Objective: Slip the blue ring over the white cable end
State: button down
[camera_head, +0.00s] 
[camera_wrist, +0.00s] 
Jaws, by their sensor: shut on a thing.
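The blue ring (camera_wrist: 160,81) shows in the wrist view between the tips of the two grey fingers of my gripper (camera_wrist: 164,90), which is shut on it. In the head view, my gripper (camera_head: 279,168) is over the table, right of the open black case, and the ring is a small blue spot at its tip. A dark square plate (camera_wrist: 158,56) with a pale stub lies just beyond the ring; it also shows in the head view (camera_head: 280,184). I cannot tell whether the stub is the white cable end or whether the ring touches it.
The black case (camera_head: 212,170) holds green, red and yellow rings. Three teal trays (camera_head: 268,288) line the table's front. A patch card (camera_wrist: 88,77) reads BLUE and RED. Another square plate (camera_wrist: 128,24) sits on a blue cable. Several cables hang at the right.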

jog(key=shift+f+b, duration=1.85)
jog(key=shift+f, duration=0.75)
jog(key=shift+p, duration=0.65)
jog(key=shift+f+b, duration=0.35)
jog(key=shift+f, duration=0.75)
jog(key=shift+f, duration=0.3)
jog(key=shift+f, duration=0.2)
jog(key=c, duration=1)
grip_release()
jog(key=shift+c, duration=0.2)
----------
• [GIVEN PROBLEM]: Copy the data above in full, character for character.

• [OUTPUT OF THE TASK]:
Objective: Slip the blue ring over the white cable end
State: button down
[camera_head, +0.00s] 
[camera_wrist, +0.00s] 
Jaws, by their sensor: shut on a thing.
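The blue ring (camera_wrist: 160,81) shows in the wrist view between the tips of the two grey fingers of my gripper (camera_wrist: 164,90), which is shut on it. In the head view, my gripper (camera_head: 279,168) is over the table, right of the open black case, and the ring is a small blue spot at its tip. A dark square plate (camera_wrist: 158,56) with a pale stub lies just beyond the ring; it also shows in the head view (camera_head: 280,184). I cannot tell whether the stub is the white cable end or whether the ring touches it.
The black case (camera_head: 212,170) holds green, red and yellow rings. Three teal trays (camera_head: 268,288) line the table's front. A patch card (camera_wrist: 88,77) reads BLUE and RED. Another square plate (camera_wrist: 128,24) sits on a blue cable. Several cables hang at the right.

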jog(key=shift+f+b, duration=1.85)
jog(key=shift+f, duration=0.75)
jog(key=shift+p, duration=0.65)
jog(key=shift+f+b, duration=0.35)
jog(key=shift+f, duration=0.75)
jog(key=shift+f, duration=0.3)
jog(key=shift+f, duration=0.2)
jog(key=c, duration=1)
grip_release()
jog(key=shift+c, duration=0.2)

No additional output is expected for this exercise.